Recently, some scholars have carried out a lot of research on the preparation and test of iron ore tailings concrete [4, 8–12]. Ling et al. [4] tried to use iron tailings as cementitious material to make ecofriendly ultrahigh performance concrete; their study found that the addition of iron tailings can improve the compactness of concrete, reduce CO₂ emissions, and improve the compressive strength of concrete. Tan et al. [13] studied the effective porosity, measured porosity, dry density, compressive strength, and permeability coefficient of pervious concrete using iron tailings as coarse aggregates; the results show that the proportion design method based on target porosity is a more reasonable method for designing iron tailings-based pervious concrete. Zhang et al. [14] studied the concrete in which the river sand was replaced by the iron tailings of the same mass; the results show that the sieving curve and fineness modulus of iron tailing ore are similar to river sand, which can completely replace river sand in the production of concrete with similar workability and high mechanical strength and elasticity. Unfortunately, most of the researches are focused on the mechanical properties, but there are few reports on the frost resistance and freeze-thaw damage model of iron ore tailings concrete. It is well known that freeze-thaw damage is one of the important reasons for durability deterioration of concrete [15–17]. In freezing-thawing cycle, concrete often has the phenomenon of elastic modulus decline, strength attenuation, surface spalling, cracking, etc., which can cause buildings to break down or even collapse [18]. Hence, how to reduce the damage of concrete under freezing-thawing cycle and predict the durability of concrete structure during service is an urgent problem to be solved. It is an important premise for the application of iron ore tailings concrete in engineering practice to clarify the influence of iron ore tailings on the freeze-thaw resistance of concrete. In this paper, the influence of iron ore tailings on the rapid freeze-thaw is studied. Damage model of iron ore tailings concrete was established based on Weibull distribution [19, 20], and life prediction was also carried out, which provides a scientific theoretical basis for the extensive application of iron ore tailings concrete.

The aim of this paper is to investigate the freeze-thaw damage laws, damage model, and life prediction of iron ore tailings concrete. The rest of the paper is organized as follows. Section 2 introduces the freeze-thaw cycle experiment, which contains raw materials, mix proportion, and experimental method. Experimental results and discussion of freeze-thaw cycles test are performed in Section 3. Section 4 includes the freeze-thaw damage model and life prediction and the last part is conclusive remarks.

2. Materials and Methods

2.1. Raw Materials and Mix Proportion

2.1.1. Iron Ore Tailings

The iron ore tailings (Dandong Iron Mine, Liaoning, China) was employed to replace the natural sand, and the fineness modulus was 1.58. Chemical composition of selected iron ore tailings obtained through phase analysis is shown in Table 1.

2.1.2. Cement

The ordinary Portland cement P.O 32.5 produced from Fushun Cement Co., LTD, was adopted, and its chemical components and property indexes are shown in Table 2.
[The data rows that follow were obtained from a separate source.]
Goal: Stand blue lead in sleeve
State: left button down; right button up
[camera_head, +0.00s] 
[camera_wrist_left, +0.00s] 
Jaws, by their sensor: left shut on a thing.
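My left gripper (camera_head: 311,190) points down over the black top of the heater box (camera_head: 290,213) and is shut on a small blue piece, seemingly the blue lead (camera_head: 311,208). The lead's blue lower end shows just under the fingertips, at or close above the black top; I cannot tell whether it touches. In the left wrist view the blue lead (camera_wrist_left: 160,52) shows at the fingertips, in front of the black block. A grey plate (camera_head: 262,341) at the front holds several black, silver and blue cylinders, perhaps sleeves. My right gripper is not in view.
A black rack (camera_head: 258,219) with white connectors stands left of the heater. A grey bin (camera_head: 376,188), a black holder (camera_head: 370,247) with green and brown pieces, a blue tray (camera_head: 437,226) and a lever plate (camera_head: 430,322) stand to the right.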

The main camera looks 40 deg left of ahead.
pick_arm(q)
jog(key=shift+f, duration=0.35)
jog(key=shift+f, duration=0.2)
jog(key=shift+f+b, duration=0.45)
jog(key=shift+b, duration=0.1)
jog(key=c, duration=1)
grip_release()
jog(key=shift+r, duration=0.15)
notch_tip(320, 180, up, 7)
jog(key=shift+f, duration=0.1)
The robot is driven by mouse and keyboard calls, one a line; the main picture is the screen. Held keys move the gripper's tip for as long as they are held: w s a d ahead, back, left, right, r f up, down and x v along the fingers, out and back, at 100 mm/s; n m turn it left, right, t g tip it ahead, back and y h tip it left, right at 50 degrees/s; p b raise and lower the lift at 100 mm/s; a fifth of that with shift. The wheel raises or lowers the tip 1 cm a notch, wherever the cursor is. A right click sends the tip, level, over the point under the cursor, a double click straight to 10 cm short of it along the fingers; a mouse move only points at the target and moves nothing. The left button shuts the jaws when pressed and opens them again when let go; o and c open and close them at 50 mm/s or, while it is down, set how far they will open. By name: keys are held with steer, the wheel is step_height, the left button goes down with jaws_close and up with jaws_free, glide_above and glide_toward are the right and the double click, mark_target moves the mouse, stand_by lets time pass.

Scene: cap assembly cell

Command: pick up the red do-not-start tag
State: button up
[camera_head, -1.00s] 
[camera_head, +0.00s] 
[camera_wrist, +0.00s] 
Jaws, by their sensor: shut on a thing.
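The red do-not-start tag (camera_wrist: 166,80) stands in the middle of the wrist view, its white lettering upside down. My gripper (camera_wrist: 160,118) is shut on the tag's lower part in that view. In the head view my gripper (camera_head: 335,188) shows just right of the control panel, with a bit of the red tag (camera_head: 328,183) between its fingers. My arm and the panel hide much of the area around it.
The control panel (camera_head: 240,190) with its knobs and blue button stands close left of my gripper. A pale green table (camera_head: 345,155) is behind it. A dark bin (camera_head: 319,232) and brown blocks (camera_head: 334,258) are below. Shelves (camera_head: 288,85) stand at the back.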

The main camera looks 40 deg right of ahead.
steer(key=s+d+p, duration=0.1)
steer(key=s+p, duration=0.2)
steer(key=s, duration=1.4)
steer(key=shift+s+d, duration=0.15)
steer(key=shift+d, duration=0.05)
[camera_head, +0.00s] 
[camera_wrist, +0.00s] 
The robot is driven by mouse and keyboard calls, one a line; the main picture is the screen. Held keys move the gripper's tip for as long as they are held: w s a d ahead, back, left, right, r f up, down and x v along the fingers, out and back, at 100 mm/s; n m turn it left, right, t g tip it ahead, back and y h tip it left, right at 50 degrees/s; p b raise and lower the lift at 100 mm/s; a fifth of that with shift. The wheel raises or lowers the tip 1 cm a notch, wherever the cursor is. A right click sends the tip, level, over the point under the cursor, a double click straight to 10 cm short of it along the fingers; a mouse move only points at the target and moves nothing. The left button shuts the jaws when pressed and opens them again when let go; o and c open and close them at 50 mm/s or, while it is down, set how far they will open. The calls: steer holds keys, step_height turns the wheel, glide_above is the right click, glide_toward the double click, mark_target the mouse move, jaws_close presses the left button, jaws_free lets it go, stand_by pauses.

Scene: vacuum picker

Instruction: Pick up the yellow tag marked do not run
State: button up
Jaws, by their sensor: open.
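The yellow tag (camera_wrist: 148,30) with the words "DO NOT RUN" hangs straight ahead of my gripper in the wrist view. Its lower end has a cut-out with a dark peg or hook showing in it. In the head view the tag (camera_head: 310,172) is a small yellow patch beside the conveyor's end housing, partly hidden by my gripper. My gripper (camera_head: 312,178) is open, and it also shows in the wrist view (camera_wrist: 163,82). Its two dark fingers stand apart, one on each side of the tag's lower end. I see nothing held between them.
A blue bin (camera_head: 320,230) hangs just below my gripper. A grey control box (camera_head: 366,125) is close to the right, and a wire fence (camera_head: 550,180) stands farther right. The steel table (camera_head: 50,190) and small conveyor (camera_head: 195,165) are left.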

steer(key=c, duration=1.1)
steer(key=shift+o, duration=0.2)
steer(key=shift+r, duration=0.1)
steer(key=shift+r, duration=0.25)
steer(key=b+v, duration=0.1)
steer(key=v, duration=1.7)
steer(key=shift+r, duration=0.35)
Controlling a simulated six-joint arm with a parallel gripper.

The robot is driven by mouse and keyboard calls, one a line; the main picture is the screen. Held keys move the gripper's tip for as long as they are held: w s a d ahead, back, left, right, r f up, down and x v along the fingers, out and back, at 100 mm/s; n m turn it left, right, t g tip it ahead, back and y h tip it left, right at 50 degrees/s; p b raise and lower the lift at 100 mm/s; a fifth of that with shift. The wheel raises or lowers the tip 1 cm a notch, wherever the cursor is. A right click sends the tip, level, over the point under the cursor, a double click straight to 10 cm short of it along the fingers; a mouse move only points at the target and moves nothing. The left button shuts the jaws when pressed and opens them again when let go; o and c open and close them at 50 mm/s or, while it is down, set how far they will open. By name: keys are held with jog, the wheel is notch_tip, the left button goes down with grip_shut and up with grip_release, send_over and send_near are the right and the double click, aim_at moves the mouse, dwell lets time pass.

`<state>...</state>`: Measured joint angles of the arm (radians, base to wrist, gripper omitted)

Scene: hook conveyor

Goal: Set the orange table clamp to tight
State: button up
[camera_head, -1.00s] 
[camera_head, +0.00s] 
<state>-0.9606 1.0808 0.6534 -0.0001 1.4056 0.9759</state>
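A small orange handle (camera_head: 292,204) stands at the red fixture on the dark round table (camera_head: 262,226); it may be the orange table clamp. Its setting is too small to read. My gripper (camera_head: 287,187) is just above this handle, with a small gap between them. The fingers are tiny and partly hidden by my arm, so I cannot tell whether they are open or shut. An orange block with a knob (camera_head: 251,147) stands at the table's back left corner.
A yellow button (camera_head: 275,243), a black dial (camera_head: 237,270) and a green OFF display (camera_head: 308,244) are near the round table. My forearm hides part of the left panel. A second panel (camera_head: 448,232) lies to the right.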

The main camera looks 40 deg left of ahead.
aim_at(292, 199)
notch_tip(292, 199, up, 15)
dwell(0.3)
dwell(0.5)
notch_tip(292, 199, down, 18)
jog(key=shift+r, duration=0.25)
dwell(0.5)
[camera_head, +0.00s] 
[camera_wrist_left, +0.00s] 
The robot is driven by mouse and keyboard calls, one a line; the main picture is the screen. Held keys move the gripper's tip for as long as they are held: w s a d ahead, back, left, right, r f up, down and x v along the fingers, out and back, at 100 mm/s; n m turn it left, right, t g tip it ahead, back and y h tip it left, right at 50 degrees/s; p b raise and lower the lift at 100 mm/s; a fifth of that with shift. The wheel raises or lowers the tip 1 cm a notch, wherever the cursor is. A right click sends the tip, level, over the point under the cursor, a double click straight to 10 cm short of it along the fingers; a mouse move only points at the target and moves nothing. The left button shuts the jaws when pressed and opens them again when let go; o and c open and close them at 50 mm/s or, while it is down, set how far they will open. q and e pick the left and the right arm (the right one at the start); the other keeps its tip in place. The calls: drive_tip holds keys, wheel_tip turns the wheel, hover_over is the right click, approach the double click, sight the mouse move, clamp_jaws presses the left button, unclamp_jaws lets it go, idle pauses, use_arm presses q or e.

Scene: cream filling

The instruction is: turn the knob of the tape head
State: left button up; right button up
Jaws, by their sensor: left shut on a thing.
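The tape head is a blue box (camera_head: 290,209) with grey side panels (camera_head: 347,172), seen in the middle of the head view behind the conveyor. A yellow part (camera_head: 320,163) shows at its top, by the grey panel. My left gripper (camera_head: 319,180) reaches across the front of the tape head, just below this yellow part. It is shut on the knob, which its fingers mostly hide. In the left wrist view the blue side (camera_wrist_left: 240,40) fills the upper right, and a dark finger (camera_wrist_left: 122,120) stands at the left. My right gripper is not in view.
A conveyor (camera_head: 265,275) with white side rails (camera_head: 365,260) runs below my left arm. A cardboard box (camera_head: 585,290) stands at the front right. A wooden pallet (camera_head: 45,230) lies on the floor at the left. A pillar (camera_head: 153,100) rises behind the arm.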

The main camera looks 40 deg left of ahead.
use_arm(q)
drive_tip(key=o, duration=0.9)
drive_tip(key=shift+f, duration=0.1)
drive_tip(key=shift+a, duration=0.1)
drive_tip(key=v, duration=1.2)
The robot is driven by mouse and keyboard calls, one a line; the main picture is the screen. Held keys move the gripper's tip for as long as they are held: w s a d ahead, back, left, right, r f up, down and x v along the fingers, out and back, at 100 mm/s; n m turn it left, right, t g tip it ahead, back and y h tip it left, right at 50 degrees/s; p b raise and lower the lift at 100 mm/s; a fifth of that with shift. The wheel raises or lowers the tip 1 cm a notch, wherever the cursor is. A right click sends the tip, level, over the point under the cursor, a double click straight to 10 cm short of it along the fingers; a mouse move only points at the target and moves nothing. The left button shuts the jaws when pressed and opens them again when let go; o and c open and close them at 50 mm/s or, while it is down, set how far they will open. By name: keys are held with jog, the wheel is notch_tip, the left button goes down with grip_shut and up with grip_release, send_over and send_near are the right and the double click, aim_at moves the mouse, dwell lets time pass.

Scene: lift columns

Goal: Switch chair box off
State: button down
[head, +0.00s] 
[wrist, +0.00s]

2.1.3. Coarse and Fine Aggregate

Natural pebbles and washed sand were selected in the experiment. The bulk density of pebbles is 710 kg/m³, and the apparent density is 2677 kg/m³. Natural washed sand was used in the experiment with fineness modulus of 2.84, apparent density of 2762 kg/m³, bulk density of 1478 kg/m³, crushing value of 10%, iron phase minerals of 5%–10%, and good particle size distribution.

2.1.4. Mix Proportion Design of Iron Ore Tailing Concrete

A kind of commonly used concrete C30 was designed for freezing-thawing cycles test and the proportion of iron tailing ore replacing natural sand was 0, 20, 40, 60, and 80%, respectively. Therefore, a total of 5 different combinations had been determined, as shown in Table 3. In order to study the effect of iron ore tailings replacing natural sand with different proportions on the mechanical properties of concrete, the water-binder ratio (W/B) of same grade concrete remains the same. Specific details are shown in Table 3.

2.2. Experimental Method

The rapid freezing-thawing method was adopted in the test according to the standard of the test method for long-term and endurance of ordinary concrete (GB/T 50082-2009) [21]. The freezing-thawing cycle time of the test was set within 2 ∼ 4 h, the melting time was longer than 1/4 of the freezing-thawing time, the temperature during freezing was controlled at (-18 ± 2)°C, and the melting temperature was controlled at (5 ± 2)°C (Figure 1(b)). The maximum number of freeze-thaw cycles designed in this test was 120, and the test was conducted every 20 freezing-thawing cycles.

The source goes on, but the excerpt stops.